The new laws and regulations governing those entering the country have not changed the entire South Africa immigration landscape, however in their execution by the Department of Home Affairs, they have caused confusion and sometimes havoc for both private person and the business sector alike.
Here is a list of all the new South African immigration regulations, as signed into the government gazette less than one month ago and formally in effect since the 26th of May 2014.
Before delving into the list and the changes at length, bear in mind the following:
- Law and timelines: The Immigration Act, 13 of 2002 was amended by the Immigration Amendment Act, 13 of 2011. Finally, three years later, the Amendment Act (with its regulations) was promulgated on 22 May 2014, being published in the Government Gazette. The revised Immigration Regulations (the “Regulations”) also came into effect on 26 May 2014.
- The laws are now better: While some of those reading this will argue this is not the case, and while improvements are always there to be made, the new laws and regulations are far improved in most aspects, especially when compared to global standards. It is the execution of these laws which is causing most of the stark issues and challenges faced by many immigrants currently.
- Intentions of Home Affairs: The changes are not meant to hinder anyone except those who are undesirable (the legal word used for those not wanted in the Republic) and those trying to “play” with the immigration system. For example, people would enter SA on a visitor’s visa and quickly find a willing South African to be their “life partner”, thereby qualifying for a type of Relative’s Permit (permits now referred to as visas, with the exception of the Permanent Residence Permit). Immigration practitioners, as well, were well-known for charging fees without correctly providing services or providing them at all (even though some practitioners were in fact above board).

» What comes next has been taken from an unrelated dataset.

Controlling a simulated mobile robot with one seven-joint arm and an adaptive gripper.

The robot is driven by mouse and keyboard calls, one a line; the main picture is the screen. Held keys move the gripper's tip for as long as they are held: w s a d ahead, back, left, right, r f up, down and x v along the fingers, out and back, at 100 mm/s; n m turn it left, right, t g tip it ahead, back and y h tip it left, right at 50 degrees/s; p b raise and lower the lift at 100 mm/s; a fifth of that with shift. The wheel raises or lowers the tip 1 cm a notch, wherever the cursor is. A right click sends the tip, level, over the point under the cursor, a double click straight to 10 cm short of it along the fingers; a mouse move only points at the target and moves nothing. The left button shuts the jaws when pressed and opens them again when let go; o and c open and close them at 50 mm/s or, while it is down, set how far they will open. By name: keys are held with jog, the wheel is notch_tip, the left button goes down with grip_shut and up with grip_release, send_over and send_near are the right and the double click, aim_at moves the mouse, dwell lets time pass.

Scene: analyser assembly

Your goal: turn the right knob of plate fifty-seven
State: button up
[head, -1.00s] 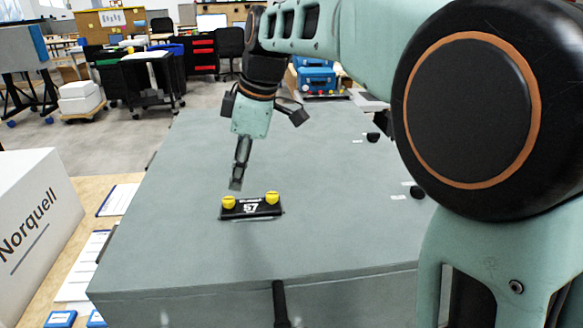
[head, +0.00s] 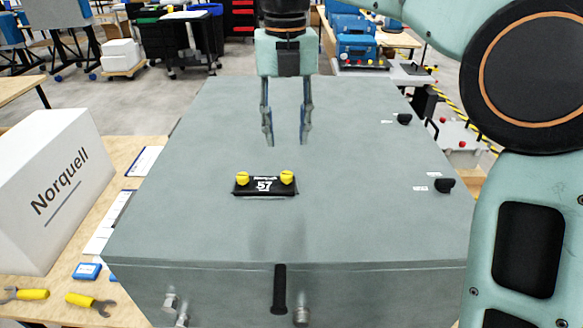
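Plate fifty-seven (head: 264,187) is a small black plate with a white "57" on the flat top of a large grey housing (head: 365,222). It bears two yellow knobs: the left knob (head: 242,179) and the right knob (head: 287,177). My gripper (head: 286,142) hangs above the housing top, farther back than the plate. Its two fingers point down and stand apart with nothing between them. It touches neither knob.
Two black knobs with white labels, a far one (head: 404,119) and a near one (head: 445,185), sit along the housing's right side. A black handle (head: 280,290) is on its front face. A white "Norquell" box (head: 48,195) stands at left. The housing top around the plate is clear.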

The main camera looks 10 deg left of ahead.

- Tightening of the rules: Home Affairs is also clear in that they wish to make things much more difficult for those who are not wanted in SA. Previously the word on the street was: “Anyone can immigrate to SA” – that is definitely no longer the case.
- Legal effect: The laws and regulations are in full force (some exceptions are mentioned below) and therefore private people and companies must make sure they are well-versed in the new setup so as to avoid often drastic inconveniences and even banning form the Republic of South Africa. Human Resources professionals especially must be aware of both the ways that employees could be in contravention of the news laws or regulations, as well as the new opportunities offered in employing foreign skills.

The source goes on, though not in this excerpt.